My life of late has been immersed in work. I work most of the time but recently it has been at a furious pace to keep up with the outdoors juried fairs for artists and mostly to maintain my inventory at a decent level. We did five shows in a row, one every weekend and that meant waking up very early each day and going to sleep quite late at night. It meant traveling to those shows or never leaving my studio but for an occasional break.
It made me think about how "Work" take its place into our lives. After all, once we are out of school and in many cases before, we are working at one job or the other. And that is for a long life until we retire and many of us, artists included, never retire completely since our art is an expression of who we are and how we see the world.
Artists are different and the art scene is full of graying hair people who need to express the feeling they experienced all through their life. Art is the result of a filter that we all possess and that seeps through our emotions and finally yields what we have seen or felt or heard in the form of our art.
Go to an art show and each artist has a different vision and their unique way of seeing the world. Walking an art show is like peeking into someone else's consciousness. Quite a feat.
But work could be just as creative and take another form of expression. It could be the doctor who makes sure our health is good and actively fights every threat to our state of being. It could be the fireman, the nurse, the teacher, the chef, the engineer or the truck driver to cite a few. I think there is a difference between work that is a calling, an urge to do it no matter what; and the work that is just boring; a simple routine that we do just to earn a living.

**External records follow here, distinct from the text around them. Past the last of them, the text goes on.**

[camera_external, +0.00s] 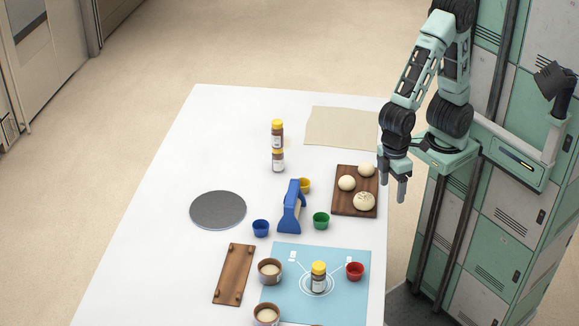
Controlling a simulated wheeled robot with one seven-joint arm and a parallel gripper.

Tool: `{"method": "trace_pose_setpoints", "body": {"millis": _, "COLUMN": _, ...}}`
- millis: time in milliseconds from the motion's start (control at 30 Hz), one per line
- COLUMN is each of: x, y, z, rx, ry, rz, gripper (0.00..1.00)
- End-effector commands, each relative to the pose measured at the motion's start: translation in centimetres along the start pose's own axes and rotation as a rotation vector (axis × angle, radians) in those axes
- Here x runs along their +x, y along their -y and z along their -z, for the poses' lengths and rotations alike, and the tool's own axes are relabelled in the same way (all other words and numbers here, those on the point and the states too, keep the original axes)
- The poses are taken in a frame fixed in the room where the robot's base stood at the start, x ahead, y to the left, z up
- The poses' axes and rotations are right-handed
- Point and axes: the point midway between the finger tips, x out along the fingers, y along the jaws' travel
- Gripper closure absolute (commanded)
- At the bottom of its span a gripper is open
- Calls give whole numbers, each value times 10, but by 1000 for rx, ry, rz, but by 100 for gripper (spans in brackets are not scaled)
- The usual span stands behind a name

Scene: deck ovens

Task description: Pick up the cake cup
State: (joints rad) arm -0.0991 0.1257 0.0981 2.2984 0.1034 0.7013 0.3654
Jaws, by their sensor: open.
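Two brown cups with pale filling look most like cake cups. One brown cup (270,270) stands at the left edge of the blue mat (338,258), and the other brown cup (266,314) is nearer the front edge of the picture. Small empty-looking cups also stand about: a blue cup (261,228), a green cup (321,220), a red cup (355,271) and a partly hidden yellow cup (305,185). I cannot tell for sure which is meant. My gripper (394,186) is open and empty, pointing down by the table's right edge, apart from all cups.
A board (342,207) with three dough balls lies close to my gripper. A yellow-lidded jar (318,279) stands on the mat between cups. The table's left side is clear.

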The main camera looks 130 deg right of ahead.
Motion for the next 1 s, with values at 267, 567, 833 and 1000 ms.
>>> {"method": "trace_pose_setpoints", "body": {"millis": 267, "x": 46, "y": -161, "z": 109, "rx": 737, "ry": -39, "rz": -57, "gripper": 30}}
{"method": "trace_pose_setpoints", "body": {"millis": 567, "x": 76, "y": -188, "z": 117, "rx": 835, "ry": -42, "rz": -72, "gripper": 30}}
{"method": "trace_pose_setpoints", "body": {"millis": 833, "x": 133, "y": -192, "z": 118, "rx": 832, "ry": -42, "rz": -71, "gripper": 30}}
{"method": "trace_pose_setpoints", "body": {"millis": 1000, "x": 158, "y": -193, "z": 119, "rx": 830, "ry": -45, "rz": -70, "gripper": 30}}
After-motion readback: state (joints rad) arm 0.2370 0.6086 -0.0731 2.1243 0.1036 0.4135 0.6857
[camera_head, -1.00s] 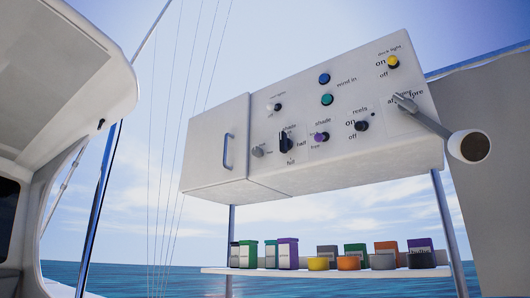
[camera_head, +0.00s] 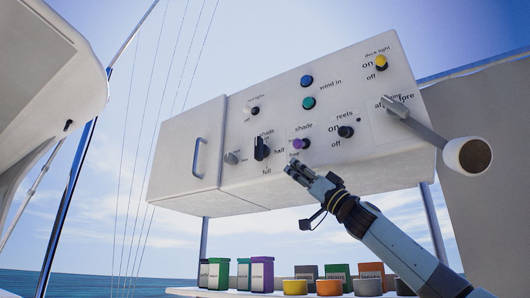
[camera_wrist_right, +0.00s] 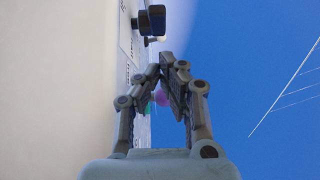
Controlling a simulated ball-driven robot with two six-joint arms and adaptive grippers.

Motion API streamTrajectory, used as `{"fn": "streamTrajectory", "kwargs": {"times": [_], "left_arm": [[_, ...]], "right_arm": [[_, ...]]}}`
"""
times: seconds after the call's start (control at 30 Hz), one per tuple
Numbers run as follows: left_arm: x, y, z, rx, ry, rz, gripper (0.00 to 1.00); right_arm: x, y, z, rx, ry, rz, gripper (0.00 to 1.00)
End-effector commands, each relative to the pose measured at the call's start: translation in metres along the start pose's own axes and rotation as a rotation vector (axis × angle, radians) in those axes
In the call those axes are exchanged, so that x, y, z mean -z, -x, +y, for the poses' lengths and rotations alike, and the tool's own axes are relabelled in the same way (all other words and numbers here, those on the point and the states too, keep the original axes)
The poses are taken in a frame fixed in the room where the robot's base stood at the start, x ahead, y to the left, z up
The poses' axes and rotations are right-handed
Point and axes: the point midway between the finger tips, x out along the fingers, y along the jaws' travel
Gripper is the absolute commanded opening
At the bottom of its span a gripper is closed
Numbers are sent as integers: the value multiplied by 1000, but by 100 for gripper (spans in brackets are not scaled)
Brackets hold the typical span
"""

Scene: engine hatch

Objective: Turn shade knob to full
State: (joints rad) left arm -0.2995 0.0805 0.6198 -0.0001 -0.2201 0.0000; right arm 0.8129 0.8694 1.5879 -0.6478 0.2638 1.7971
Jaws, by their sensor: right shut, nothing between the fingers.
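The shade knob (camera_head: 261,147) is a black knob on the white panel, its long grip roughly upright, with "half" to its right and "full" below. A black knob, apparently the same one, shows at the top of the right wrist view (camera_wrist_right: 152,20). A purple knob (camera_head: 299,143) beside it also has "shade" printed above. My right gripper (camera_head: 290,170) is shut and empty, below and right of the black knob and just below the purple one. In the wrist view its fingertips (camera_wrist_right: 167,64) meet, apart from the black knob. My left gripper is not in view.
A cabinet door handle (camera_head: 198,157) is at left. A shelf of containers (camera_head: 263,273) stands below.

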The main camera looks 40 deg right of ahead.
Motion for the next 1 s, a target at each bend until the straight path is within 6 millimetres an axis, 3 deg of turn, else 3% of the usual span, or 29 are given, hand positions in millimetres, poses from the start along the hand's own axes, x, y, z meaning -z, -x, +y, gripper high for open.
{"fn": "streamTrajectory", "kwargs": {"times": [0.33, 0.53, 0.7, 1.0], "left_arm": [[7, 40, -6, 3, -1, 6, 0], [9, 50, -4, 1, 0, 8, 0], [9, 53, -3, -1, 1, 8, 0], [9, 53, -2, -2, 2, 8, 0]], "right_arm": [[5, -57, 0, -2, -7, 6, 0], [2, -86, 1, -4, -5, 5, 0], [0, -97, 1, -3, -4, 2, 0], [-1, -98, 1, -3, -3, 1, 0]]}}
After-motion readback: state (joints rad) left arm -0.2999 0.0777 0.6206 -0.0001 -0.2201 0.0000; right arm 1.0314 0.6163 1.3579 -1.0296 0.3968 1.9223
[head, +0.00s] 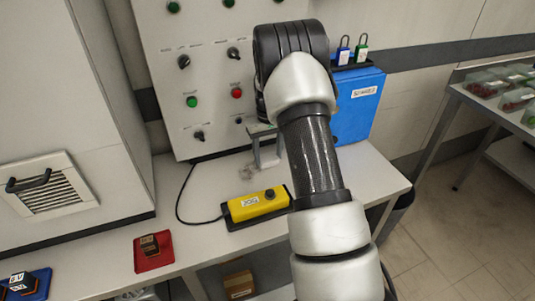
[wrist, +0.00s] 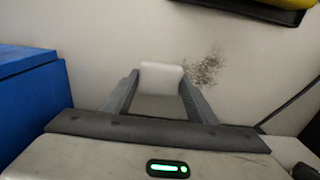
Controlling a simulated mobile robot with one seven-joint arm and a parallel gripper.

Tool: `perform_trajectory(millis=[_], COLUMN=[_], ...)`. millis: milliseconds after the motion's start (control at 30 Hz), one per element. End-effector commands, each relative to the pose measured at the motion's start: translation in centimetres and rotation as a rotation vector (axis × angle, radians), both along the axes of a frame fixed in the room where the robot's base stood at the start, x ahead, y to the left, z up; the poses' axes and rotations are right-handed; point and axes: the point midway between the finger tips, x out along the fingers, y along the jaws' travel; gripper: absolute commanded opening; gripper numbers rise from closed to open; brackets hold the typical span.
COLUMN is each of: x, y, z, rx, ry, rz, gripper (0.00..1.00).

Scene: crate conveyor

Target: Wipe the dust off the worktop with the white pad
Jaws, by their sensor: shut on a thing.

Working when our soul is not there is a difficult task. We often look at the passing of time and cannot wait for the weekend to come and give us a sort of relief through other occupations. That form of work leaves us frustrated and sad. We go home at night and try to forget the day and its activities. There is nothing to nurture our soul.

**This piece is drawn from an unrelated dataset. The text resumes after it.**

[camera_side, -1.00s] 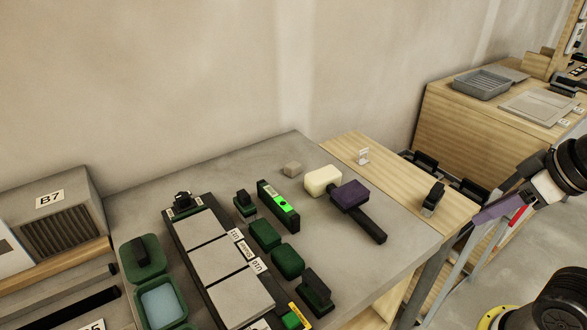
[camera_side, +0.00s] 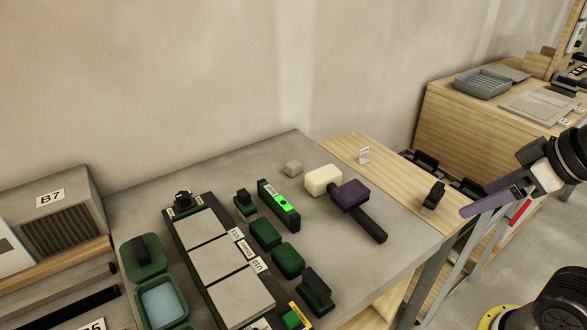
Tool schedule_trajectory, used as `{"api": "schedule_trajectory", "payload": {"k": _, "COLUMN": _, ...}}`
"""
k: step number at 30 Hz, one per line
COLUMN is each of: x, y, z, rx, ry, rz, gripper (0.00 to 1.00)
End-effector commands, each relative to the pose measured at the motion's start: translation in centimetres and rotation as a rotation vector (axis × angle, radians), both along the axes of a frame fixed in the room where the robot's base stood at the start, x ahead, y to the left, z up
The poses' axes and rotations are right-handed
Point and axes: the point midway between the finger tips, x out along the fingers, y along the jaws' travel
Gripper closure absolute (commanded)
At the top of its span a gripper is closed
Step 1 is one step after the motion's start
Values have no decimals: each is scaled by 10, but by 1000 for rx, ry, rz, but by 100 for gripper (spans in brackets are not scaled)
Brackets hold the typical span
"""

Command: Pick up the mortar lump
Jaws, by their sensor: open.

Work as a calling is different. It pursues us once we leave the job, gets in our dreams and incubates thoughts and ideas during the night. That work is rejuvenating, it brings our mind to the current problem to solve with a form of eagerness and fulfillment. So why are more people not doing it?
Sometimes infancy presents a very small vision and people, once grown, go to work as a convenient and easy road to provide for life instead of searching their soul for that thing that makes them tick. Sometimes life is tight and the circumstances do not permit people to choose. Sometimes one does not know what would the pleasing thing be and how to make it a daily opportunity. Such people are like butterflies and jump from one thing to the other never feeling satisfied. Circumstances do vary an awful lot. But often work is no more than a burden.

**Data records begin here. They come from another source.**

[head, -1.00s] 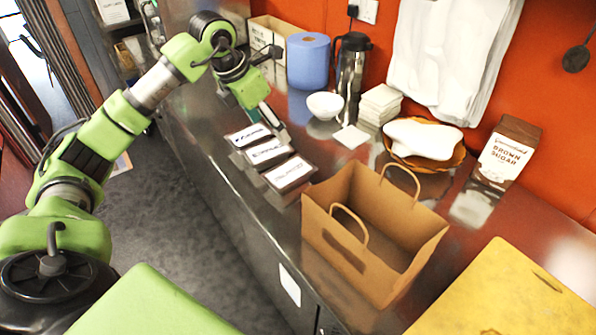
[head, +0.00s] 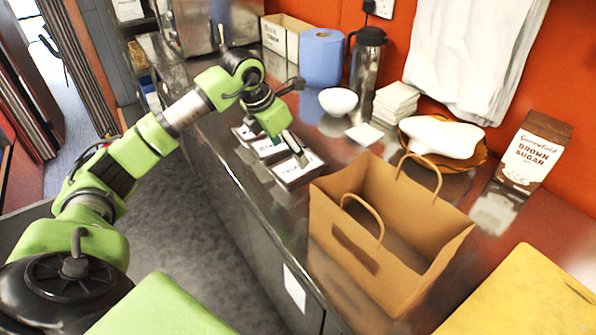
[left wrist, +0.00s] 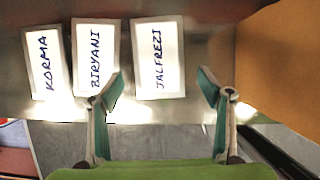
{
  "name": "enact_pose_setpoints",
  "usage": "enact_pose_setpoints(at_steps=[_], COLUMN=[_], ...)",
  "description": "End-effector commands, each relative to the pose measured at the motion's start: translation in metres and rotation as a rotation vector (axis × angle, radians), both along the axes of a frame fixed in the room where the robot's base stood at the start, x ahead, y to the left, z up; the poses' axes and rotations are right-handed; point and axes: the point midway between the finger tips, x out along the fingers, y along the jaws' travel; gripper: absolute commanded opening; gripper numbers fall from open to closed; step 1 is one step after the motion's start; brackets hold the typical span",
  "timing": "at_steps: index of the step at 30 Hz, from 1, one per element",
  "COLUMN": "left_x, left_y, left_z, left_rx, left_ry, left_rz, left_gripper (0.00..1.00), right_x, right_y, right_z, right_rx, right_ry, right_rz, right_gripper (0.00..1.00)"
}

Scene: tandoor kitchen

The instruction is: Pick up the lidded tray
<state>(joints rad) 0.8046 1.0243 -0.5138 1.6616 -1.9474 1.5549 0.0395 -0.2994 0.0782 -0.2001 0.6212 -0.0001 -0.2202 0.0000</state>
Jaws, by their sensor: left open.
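Three lidded trays with white lids stand in a row on the metal counter. In the left wrist view their lids read KORMA (left wrist: 45,62), BIRYANI (left wrist: 96,45) and JALFREZI (left wrist: 158,55). The JALFREZI tray also shows in the head view (head: 289,174), nearest the paper bag. My left gripper (head: 298,157) is open and empty above this tray. In the left wrist view, the left gripper (left wrist: 160,86) has its fingers on either side of the JALFREZI lid's near end; contact is not visible. My right gripper is not in view.
A brown paper bag (head: 345,235) stands close beside the JALFREZI tray. Behind are a white bowl (head: 338,101), a flask (head: 367,65), a blue roll (head: 321,57) and stacked napkins (head: 395,102). A yellow board (head: 525,295) lies at the right.

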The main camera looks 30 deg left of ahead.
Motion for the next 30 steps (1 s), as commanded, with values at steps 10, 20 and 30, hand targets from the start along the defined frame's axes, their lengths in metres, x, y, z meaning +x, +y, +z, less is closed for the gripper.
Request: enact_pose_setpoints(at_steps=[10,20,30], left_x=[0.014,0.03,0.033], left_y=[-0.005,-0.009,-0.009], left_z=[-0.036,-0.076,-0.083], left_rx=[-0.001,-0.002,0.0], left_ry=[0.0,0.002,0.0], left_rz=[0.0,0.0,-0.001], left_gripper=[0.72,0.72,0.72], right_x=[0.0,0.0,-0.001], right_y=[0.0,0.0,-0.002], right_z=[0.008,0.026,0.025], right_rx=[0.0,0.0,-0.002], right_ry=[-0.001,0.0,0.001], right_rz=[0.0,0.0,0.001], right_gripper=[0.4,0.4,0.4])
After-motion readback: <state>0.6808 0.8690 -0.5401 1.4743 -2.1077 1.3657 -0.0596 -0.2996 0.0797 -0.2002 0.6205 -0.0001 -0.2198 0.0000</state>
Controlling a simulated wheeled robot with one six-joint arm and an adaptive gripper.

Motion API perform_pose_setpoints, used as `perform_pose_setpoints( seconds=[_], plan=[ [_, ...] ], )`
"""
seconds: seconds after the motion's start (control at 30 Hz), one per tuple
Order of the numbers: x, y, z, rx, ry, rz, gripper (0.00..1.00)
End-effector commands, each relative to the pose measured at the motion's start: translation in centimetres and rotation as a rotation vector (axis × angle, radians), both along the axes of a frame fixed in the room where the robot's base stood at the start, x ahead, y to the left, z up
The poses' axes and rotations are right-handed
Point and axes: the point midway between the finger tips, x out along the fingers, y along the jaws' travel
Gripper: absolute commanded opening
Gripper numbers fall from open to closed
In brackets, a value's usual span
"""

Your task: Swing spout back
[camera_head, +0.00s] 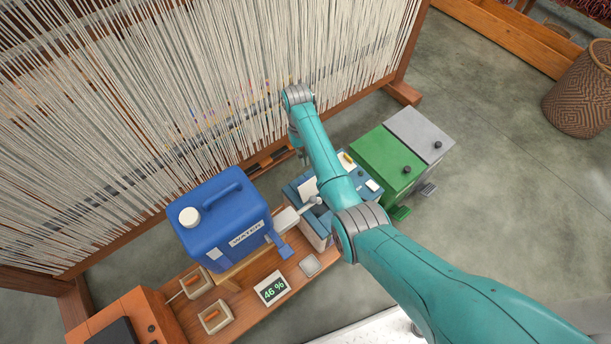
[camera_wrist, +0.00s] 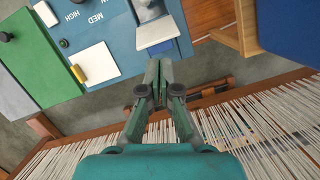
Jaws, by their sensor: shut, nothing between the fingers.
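The blue water container (camera_head: 217,228) stands on a wooden stand, with a white cap and a "WATER" label. A short blue spout (camera_head: 280,248) juts from its lower right side, toward the bench front. A pale grey arm-like piece (camera_head: 290,217) lies between the container and the blue box (camera_head: 312,222); I cannot tell whether it belongs to the spout. My gripper (camera_wrist: 159,72) is shut and empty, beside the edge of the blue box (camera_wrist: 115,45) in the wrist view. In the head view my gripper (camera_head: 304,158) is partly hidden by my arm.
The loom's pale warp threads (camera_head: 190,80) rise just behind my gripper. A green bin (camera_head: 386,160) and a grey bin (camera_head: 420,133) stand to the right. A "46 %" display (camera_head: 272,289) and two small switch boxes lie on the wooden bench (camera_head: 245,318).

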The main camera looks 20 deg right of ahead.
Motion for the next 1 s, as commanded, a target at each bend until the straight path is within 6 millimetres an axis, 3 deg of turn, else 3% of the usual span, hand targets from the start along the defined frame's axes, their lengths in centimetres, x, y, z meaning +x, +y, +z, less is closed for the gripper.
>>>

One thing that I know as an artist is that no matter what you do, there is a part of it that is always work. It requires discipline and sometimes the tedium of doing what you have to do. But when our work is also our life passion, despite all, we thrive with what we do and each day brings us the joy and the wisdom of creating something new. Not only us artists but what all people do in their own field. Creativity is not jut a privilege of artists.
Whether work is a pleasure or a bore we all have to work and earn a living unless presented with a rich background and our monthly expenses are covered. So let us bring our body and soul to work as my friend does who works for the government in helping poor immigrants solve their problems and so find a way to give back to the community -- a real service.
There is also the artist's form of work changing as we change and evolving as we do and that we can do for a lifetime and and never find tiring or boring. I believe we were born to do it and I guess a calling is just that.